Our first land border crossing

When we mentioned to people that we were going to Bhutan, we were often asked if it was difficult obtaining a visa to enter the country.  Our response always was that it was easy enough to get into the country if you were prepared to pay the daily charge (see “We are on holiday!” post below).

However, we hadn’t realised just how easy it was to get physically into Bhutan, until our bus from Siliguri in West Bengal (India) arrived at the Indian border town of Jaigaon and then drove without stopping straight across the border to the Bhutanese border town of Phuentsholing where it terminated.  And there we were, in Bhutan.

Bit of a problem though – we had neither formally emigrated from India nor immigrated into Bhutan; nor had we managed to hook up with our guide and driver for our tour of Bhutan.

This meant we had to pick up our bags and walk back about 1½ km to try and get back into India to complete the formalities.  But that was easier said than done as the guards on the border this time weren’t that keen on letting us just leave Bhutan and stroll back into India without presenting documents to be stamped etc. (even though they were exactly the same guards who had waved the public bus through without a second glance).  However, eventually, after quite a bit of wrangling and pleading, common sense did prevail and we managed to get safely back into India.
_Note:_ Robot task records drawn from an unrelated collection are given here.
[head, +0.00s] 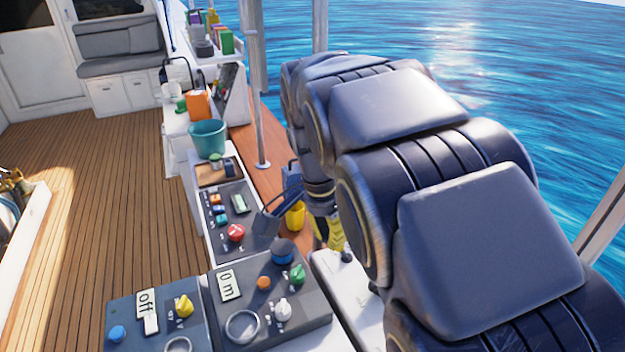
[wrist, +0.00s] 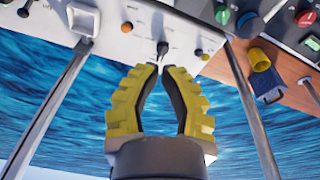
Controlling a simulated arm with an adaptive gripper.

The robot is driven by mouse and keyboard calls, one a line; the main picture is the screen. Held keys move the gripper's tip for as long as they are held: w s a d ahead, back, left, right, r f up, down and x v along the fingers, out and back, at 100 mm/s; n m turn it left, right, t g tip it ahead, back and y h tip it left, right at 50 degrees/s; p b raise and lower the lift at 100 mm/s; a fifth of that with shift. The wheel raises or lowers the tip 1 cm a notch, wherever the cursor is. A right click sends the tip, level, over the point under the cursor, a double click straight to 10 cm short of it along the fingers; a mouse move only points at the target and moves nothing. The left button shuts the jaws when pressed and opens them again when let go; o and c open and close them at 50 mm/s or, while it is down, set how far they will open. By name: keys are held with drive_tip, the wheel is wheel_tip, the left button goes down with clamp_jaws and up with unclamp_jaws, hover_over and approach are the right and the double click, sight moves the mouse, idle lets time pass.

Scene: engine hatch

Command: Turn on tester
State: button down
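I cannot tell for sure which unit is the tester. A dark panel with an "off" display (head: 145,305) sits at the lower left of the head view, with a yellow knob (head: 184,306) and a blue knob (head: 117,333). A white panel (wrist: 125,38) is at the top of the wrist view and carries a small black lever switch (wrist: 162,48). My gripper (wrist: 161,68) points at this switch, its yellow fingers drawn together at the tips. Whether the tips touch the lever is unclear. In the head view my arm hides most of the gripper (head: 334,236).
Beside it is a dark panel with a "0 m" display (head: 227,284), and behind that a panel with a red knob (head: 236,233). A yellow cup (head: 295,216), a teal bucket (head: 208,138) and a metal post (head: 257,90) stand near.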

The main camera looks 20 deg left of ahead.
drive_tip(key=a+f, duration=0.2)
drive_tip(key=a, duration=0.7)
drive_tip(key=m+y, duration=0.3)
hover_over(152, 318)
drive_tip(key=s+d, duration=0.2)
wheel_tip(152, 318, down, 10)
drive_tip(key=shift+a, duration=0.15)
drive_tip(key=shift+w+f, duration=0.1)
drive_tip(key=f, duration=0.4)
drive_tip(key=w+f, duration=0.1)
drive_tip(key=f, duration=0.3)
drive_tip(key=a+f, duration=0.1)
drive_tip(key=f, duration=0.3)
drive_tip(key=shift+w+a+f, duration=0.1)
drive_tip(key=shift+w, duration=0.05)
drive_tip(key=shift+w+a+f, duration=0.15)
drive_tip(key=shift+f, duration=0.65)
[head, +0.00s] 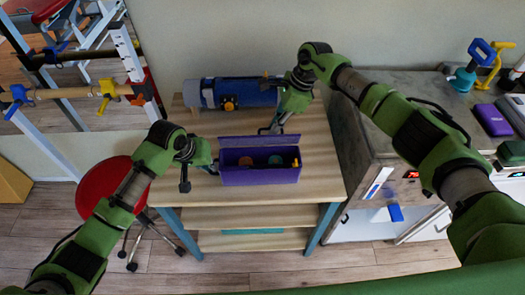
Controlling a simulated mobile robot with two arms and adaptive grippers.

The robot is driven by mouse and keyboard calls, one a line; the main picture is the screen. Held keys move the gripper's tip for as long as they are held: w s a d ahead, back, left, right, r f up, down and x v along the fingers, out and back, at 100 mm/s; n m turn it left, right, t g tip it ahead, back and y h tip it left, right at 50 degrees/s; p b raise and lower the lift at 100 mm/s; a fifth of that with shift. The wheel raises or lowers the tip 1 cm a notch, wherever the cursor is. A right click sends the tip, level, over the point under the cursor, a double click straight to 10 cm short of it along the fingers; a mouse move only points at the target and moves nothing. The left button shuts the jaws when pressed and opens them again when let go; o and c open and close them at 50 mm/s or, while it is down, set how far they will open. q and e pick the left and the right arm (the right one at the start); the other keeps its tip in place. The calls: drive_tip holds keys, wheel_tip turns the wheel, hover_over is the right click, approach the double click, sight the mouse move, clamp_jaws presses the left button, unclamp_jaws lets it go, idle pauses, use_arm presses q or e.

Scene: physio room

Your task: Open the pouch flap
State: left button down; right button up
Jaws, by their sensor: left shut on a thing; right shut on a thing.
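The purple pouch (260,176) stands on the wooden table, its mouth facing up. Its flap (255,141) is raised along the back edge, so the inside shows. Inside are small round items, one teal and one orange-brown. My left gripper (213,168) is shut on the pouch at its left side. My right gripper (270,129) is shut on the flap at its upper edge, behind the pouch. The fingertips of both are small and partly hidden.
A blue roll (240,92) lies at the back of the table (320,165). A red stool (108,190) stands to the left. A grey counter (400,150) with several tools and a purple case (490,119) is at the right. Bare tabletop lies right of the pouch.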

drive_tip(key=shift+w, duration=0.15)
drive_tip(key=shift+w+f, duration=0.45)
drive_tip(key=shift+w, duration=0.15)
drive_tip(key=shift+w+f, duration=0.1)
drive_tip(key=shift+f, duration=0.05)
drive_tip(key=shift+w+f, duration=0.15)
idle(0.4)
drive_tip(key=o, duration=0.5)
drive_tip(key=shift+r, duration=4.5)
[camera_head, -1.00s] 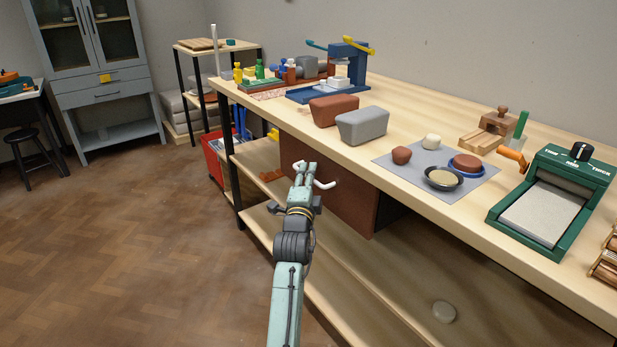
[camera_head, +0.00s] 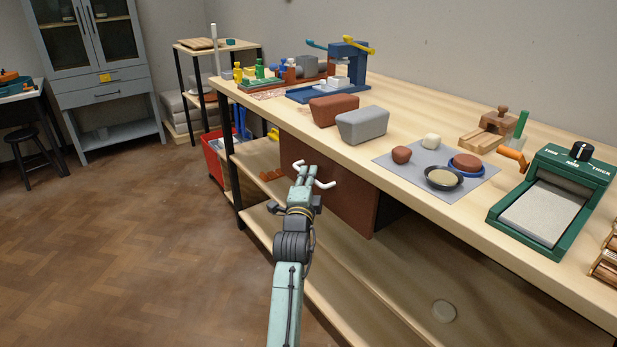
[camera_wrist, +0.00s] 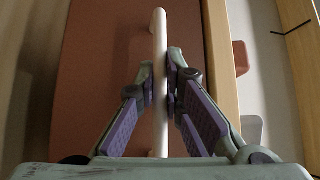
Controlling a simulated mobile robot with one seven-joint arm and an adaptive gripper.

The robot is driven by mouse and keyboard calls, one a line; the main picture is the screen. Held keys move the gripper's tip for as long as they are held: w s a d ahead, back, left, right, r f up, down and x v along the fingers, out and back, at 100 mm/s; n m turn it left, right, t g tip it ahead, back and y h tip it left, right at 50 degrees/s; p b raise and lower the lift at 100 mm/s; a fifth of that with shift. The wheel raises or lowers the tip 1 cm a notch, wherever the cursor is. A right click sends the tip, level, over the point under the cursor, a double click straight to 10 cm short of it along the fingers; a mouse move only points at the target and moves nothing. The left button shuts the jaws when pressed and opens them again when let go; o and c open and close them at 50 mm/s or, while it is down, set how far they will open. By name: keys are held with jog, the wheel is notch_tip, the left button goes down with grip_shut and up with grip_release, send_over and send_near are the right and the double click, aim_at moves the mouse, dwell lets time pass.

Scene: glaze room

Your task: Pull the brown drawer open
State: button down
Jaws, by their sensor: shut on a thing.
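The brown drawer (camera_head: 345,199) sits under the wooden workbench top, its front facing my arm. Its pale bar handle (camera_head: 325,185) stands out from the front. My gripper (camera_head: 304,172) is at the handle, with its fingers on either side of the bar. In the wrist view the handle (camera_wrist: 160,45) runs up the picture between the purple-padded fingers of my gripper (camera_wrist: 160,90), which is shut on it. The brown drawer front (camera_wrist: 100,70) fills the left of that view.
The bench top (camera_head: 300,140) above the drawer holds a brown block (camera_head: 333,109), a grey block (camera_head: 362,125) and a green slab roller (camera_head: 550,205). A lower shelf (camera_head: 400,285) runs below. The floor (camera_head: 130,240) to the left is clear.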

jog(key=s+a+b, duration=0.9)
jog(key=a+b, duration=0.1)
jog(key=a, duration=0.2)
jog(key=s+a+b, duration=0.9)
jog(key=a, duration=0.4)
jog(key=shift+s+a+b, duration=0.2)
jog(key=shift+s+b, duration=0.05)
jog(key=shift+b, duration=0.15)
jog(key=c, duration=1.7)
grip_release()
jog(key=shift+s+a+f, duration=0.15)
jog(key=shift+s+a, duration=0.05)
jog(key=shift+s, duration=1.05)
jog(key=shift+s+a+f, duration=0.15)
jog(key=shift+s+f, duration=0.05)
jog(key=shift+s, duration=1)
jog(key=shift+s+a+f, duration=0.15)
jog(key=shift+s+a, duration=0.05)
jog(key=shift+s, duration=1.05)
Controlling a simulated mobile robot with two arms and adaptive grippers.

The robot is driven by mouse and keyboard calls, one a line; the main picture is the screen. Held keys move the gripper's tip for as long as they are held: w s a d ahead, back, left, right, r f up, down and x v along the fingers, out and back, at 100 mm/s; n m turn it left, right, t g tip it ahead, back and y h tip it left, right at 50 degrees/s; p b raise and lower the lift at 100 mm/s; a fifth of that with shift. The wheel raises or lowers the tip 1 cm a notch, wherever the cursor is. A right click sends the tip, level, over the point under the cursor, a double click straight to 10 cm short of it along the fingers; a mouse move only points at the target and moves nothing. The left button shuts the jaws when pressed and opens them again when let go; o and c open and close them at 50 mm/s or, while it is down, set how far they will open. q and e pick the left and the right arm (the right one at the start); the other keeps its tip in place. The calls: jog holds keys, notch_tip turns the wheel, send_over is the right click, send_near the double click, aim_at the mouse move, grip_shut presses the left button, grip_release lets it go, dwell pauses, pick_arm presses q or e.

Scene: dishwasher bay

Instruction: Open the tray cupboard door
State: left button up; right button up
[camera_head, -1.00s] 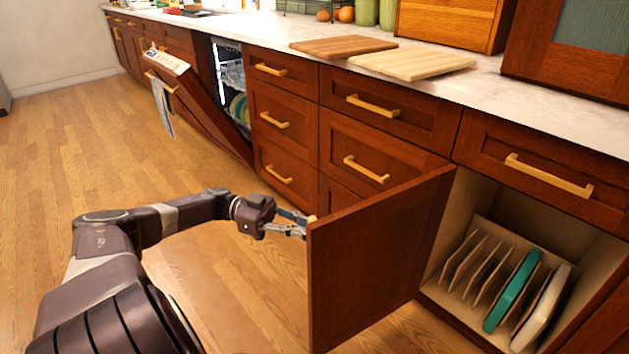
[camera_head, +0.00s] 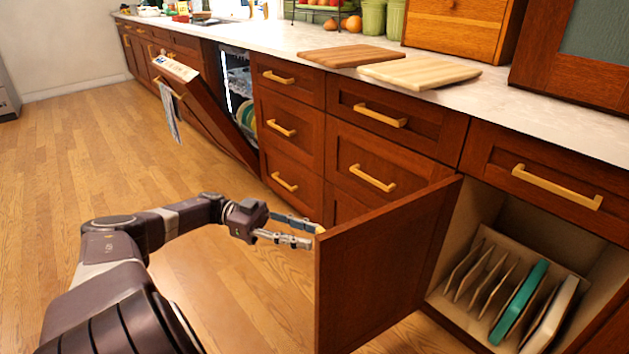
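The tray cupboard door (camera_head: 380,270) is dark red-brown wood and stands swung wide open, sticking out from the cabinet front. Only a small yellow bit of its handle (camera_head: 320,229) shows past the door's free edge; the rest is hidden behind the door. The tray cupboard (camera_head: 480,217) is exposed, with a slotted rack holding a teal tray (camera_head: 520,300) and a pale tray (camera_head: 550,318). My left gripper (camera_head: 316,236) is at the door's free edge by the handle, its two fingers spread apart. Whether a finger touches the handle is unclear. My right gripper is out of view.
A dishwasher door (camera_head: 205,105) hangs partly open at the far left, with a towel (camera_head: 170,112) on it. Drawers with brass handles line the front. Two cutting boards (camera_head: 420,72) lie on the counter (camera_head: 505,95). The wooden floor at left is clear.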

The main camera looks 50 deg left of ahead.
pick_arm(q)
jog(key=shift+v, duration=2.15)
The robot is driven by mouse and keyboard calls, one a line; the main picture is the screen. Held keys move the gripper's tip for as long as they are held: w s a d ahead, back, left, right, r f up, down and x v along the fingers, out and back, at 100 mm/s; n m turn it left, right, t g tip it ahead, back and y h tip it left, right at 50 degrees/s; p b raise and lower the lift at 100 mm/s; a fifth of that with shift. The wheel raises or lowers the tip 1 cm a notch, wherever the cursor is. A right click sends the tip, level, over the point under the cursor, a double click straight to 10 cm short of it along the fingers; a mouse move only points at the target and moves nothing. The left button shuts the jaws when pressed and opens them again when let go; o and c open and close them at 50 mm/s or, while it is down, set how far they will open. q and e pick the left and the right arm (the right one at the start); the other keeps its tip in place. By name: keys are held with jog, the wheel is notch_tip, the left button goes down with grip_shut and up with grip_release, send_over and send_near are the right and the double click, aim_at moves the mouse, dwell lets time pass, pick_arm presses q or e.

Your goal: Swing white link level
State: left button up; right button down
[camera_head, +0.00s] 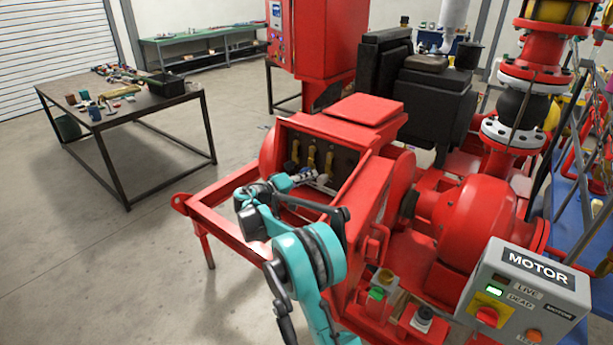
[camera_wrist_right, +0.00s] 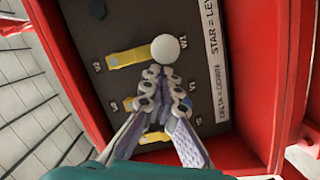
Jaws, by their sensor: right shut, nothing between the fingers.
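A white ball (camera_wrist_right: 168,48) shows in the right wrist view at the right end of a yellow bar (camera_wrist_right: 130,57) on a dark panel. I take this to be the white link. The bar runs across the panel lettering, and in the head view the yellow bars (camera_head: 311,156) stand roughly upright. In the head view my right gripper (camera_head: 308,178) reaches into the red box. My left gripper is not in view.
The red box walls (camera_wrist_right: 258,90) border the dark panel closely. A strip reading "STAR = LEV..." and "DELTA = DOWN" (camera_wrist_right: 213,65) lies along one side. A grey motor control box (camera_head: 525,295) stands at front right. Open floor lies left, before a workbench (camera_head: 130,115).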

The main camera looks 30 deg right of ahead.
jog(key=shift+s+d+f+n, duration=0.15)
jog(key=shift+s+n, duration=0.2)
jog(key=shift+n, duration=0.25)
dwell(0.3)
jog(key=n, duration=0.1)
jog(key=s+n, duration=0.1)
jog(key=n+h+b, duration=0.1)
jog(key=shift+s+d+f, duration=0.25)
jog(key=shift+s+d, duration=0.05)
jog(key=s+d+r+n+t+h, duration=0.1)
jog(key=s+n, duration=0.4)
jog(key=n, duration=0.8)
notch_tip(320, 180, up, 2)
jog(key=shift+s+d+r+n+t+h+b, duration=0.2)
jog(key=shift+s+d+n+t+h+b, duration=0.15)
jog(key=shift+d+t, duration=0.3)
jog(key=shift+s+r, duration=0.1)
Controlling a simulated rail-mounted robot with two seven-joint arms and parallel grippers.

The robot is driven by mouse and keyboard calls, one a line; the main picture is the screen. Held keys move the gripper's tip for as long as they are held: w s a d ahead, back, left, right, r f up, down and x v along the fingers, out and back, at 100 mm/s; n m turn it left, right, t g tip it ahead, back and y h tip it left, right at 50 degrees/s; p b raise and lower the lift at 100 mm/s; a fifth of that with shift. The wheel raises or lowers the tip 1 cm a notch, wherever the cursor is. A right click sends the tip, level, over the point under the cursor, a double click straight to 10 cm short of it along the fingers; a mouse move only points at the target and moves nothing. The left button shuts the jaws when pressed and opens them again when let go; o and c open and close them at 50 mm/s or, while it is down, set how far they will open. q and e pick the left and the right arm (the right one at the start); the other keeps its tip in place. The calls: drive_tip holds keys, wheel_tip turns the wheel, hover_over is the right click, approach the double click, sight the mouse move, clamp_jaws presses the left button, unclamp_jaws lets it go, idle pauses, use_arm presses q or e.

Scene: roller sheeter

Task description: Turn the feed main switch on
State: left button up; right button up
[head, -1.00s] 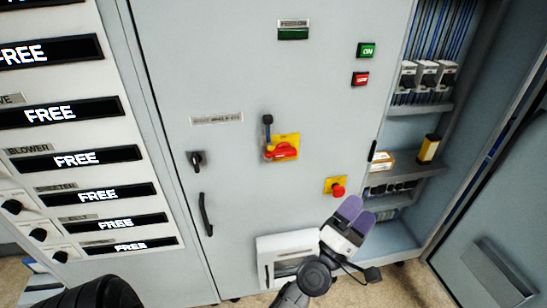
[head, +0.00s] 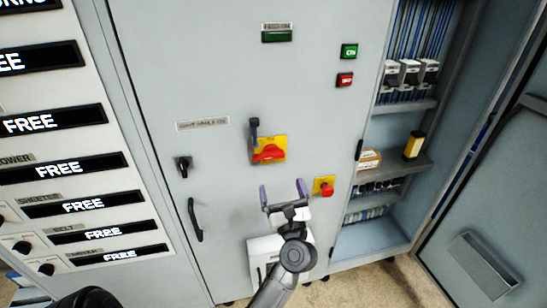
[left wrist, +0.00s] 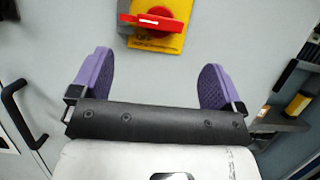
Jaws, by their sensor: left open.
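The main switch is a red rotary handle (head: 268,153) on a yellow plate (head: 281,143), on the grey cabinet door. The red handle lies roughly level. It also shows at the top of the left wrist view (left wrist: 152,21). A dark lever-like piece (head: 254,131) stands at the plate's upper left. My left gripper (head: 283,191) has purple fingers. It is open and empty, below the switch and apart from it. In the left wrist view my left gripper (left wrist: 156,80) has its fingers spread below the yellow plate. My right gripper is not identifiable in view.
A red emergency button (head: 326,189) sits just right of my left fingers. Green (head: 349,51) and red (head: 345,80) buttons are higher up. A black door handle (head: 194,220) and a lock knob (head: 183,166) are at left. An open cabinet with shelves (head: 395,165) is at right.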

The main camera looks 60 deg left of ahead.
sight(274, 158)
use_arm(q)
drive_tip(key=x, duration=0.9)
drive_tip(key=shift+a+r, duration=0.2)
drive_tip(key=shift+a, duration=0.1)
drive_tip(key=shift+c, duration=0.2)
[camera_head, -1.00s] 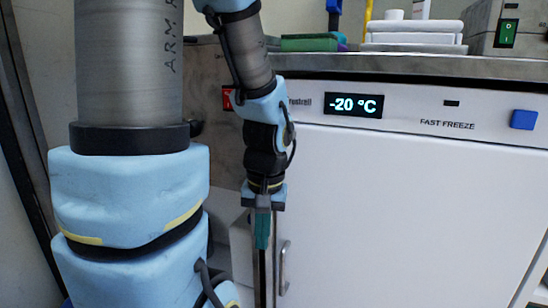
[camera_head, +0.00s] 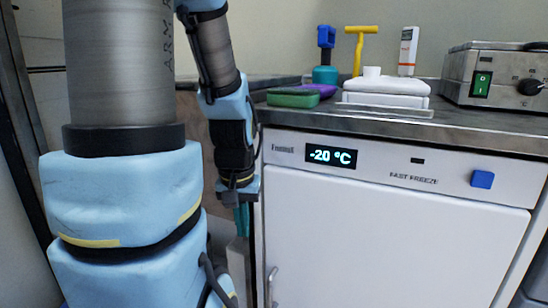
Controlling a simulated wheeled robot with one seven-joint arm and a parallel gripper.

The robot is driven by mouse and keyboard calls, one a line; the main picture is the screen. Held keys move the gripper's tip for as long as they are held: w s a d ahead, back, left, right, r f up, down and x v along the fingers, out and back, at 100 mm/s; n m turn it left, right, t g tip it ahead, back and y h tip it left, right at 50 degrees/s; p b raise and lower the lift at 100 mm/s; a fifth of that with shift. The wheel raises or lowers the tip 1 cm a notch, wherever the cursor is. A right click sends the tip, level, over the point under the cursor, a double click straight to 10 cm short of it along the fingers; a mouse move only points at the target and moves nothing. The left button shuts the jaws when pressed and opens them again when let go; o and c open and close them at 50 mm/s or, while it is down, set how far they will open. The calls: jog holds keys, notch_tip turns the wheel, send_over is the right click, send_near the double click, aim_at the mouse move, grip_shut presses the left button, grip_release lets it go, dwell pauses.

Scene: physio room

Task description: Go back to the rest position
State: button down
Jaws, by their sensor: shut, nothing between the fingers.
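My gripper (camera_head: 241,222) hangs at the end of my blue and grey arm, left of the middle of the picture. It points down, with teal fingers shut and nothing visible between them. It is in front of the left edge of the white freezer (camera_head: 385,235), near the top of its door handle side. The lower ends of the fingers are hard to make out.
The freezer's display (camera_head: 331,157) reads -20 °C, with a blue button (camera_head: 482,179) to its right. The counter (camera_head: 470,125) above holds a green block (camera_head: 293,97), a folded white stack (camera_head: 385,92), a yellow tool (camera_head: 358,45) and a metal device (camera_head: 500,75).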

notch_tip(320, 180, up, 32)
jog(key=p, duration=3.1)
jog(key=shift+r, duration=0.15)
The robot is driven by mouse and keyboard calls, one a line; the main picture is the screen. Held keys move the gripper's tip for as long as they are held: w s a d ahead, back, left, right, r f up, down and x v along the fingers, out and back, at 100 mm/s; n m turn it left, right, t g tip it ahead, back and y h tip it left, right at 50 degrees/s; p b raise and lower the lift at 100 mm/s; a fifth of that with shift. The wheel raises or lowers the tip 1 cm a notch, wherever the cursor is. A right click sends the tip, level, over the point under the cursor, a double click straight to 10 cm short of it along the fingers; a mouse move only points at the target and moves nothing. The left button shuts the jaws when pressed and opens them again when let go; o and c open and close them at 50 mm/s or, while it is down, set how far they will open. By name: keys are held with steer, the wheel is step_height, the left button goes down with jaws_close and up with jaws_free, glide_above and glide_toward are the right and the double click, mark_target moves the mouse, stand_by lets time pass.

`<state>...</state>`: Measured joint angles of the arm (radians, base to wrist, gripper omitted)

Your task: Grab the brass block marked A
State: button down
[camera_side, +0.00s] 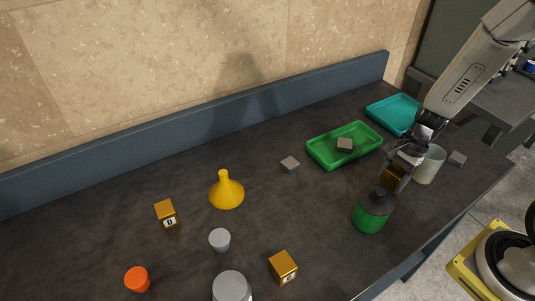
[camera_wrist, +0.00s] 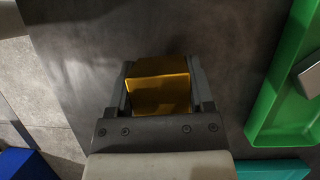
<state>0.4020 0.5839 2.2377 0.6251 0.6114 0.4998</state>
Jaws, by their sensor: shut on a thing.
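My gripper (camera_wrist: 158,95) is shut on a brass block (camera_wrist: 158,90), which sits between the two fingers in the wrist view. In the side view my gripper (camera_side: 397,170) holds the block (camera_side: 392,177) near the right end of the bench, behind the green jar. No letter shows on the held block, so I cannot read its marking. Whether it touches the bench or hangs just above it is hard to tell. Another brass block marked D (camera_side: 166,214) stands at the left. A third brass block (camera_side: 283,267), with a label that looks like B, stands at the front.
Close to my gripper are a green jar (camera_side: 371,213), a white cup (camera_side: 429,165), a green tray (camera_side: 322,157) with a grey block in it, and a teal tray (camera_side: 390,112). A yellow funnel (camera_side: 226,190) stands mid-bench. The bench's front edge runs at the right.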

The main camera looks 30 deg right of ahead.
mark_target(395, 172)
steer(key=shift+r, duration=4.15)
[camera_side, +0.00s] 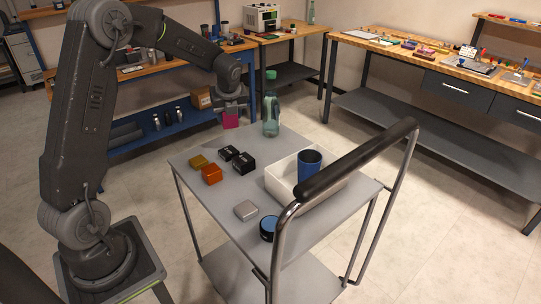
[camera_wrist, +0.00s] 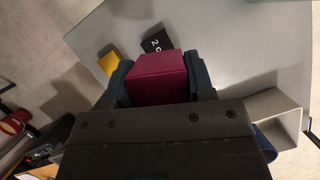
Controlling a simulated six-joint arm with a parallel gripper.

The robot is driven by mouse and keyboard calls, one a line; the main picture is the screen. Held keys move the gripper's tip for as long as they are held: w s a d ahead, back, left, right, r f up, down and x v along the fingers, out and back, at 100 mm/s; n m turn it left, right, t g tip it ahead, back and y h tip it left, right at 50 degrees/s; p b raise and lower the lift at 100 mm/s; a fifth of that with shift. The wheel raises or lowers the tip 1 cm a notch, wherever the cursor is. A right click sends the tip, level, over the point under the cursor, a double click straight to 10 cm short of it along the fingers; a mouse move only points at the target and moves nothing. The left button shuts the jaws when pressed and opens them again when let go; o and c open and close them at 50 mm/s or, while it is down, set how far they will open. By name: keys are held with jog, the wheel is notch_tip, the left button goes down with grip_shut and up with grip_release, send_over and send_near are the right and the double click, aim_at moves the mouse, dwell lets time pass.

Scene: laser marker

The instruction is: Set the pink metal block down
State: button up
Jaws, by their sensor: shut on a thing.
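The pink metal block (camera_side: 230,120) is held between the fingers of my gripper (camera_side: 231,106). In the wrist view the pink block (camera_wrist: 158,77) fills the space between the two dark fingers of my gripper (camera_wrist: 160,82), which is shut on it. In the side view the block hangs at the back of the grey cart top (camera_side: 222,221), to the left of a green bottle (camera_side: 271,110). It looks raised above the cart top. Its exact height, and whether it is over the back edge, I cannot tell.
On the cart stand black blocks (camera_side: 243,163), an orange block (camera_side: 211,173), a yellow block (camera_side: 199,161), a silver block (camera_side: 246,210) and a round blue-topped item (camera_side: 268,228). A white bin (camera_side: 281,182) holds a blue cup (camera_side: 309,164). A cart handle (camera_side: 358,160) rises at right. The front left top is bare.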

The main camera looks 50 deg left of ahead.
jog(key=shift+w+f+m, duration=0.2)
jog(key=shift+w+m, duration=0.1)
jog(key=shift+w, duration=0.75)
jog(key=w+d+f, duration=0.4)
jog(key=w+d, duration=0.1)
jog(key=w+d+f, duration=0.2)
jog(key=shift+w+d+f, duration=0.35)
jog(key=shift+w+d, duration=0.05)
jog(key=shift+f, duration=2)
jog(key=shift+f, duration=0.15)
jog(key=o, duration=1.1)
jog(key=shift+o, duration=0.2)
Our next challenge was to find the Indian border/passport control office but this was (a) nowhere near the border and (b) very well hidden back in the centre of Jaigaon so another 1 km or so walk with our bags.  Given its location, it was hardly any surprise that we had missed it and not got off the bus at the correct spot.

Where to immigrate into Bhutan was far more obvious although the process far more bureaucratic, not helped by a very slow internet connection.  But here a very sweet border guard asked us exactly which page in our passport he should stamp which is something I have never been asked before.

Let’s hope some of our future border crossings go a bit more smoothly!